## [Written request]
Lines holding the string "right" are the ones to copy from this listing.

## [Dataset extract]
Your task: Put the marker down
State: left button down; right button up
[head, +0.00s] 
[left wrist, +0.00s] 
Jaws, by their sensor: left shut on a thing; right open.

## [Solved exercise]
State: left button down; right button up
Jaws, by their sensor: left shut on a thing; right open.

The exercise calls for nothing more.